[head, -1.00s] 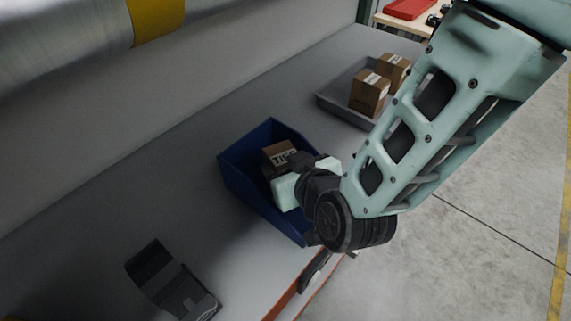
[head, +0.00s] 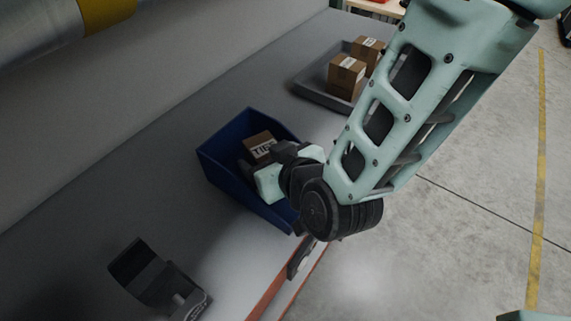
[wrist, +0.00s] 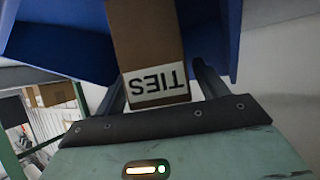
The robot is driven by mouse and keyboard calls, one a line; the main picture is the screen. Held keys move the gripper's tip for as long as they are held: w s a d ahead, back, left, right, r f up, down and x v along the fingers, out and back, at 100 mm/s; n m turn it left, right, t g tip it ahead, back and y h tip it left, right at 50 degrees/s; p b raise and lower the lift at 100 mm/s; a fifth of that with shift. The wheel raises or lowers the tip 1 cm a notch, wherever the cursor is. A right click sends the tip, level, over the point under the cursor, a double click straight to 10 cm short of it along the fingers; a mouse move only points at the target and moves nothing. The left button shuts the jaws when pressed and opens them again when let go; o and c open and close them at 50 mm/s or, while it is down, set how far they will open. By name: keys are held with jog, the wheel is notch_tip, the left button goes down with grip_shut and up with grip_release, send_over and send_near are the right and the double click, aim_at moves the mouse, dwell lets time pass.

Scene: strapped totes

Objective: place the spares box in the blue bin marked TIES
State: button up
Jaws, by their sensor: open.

Direction.
Print out the lines exactly, skipping any picture.

Solution to the problem.
[head, -1.00s] 
[head, +0.00s] 
[wrist, +0.00s] 
The robot is driven by mouse and keyboard calls, one a line; the main picture is the screen. Held keys move the gripper's tip for as long as they are held: w s a d ahead, back, left, right, r f up, down and x v along the fingers, out and back, at 100 mm/s; n m turn it left, right, t g tip it ahead, back and y h tip it left, right at 50 degrees/s; p b raise and lower the lift at 100 mm/s; a fifth of that with shift. The wheel raises or lowers the tip 1 cm a notch, wherever the cursor is. A right click sends the tip, level, over the point under the cursor, a double click straight to 10 cm short of it along the fingers; a mouse move only points at the target and moves nothing. The left button shuts the jaws when pressed and opens them again when let go; o and c open and close them at 50 mm/s or, while it is down, set how far they will open. By name: keys are held with jog, the wheel is notch_tip, the left button goes down with grip_shut and up with grip_release, send_over and send_near are the right and the double click, aim_at moves the mouse, dwell lets time pass.

Scene: strapped totes

Objective: place the spares box in the blue bin marked TIES
State: button up
Jaws, by their sensor: open.

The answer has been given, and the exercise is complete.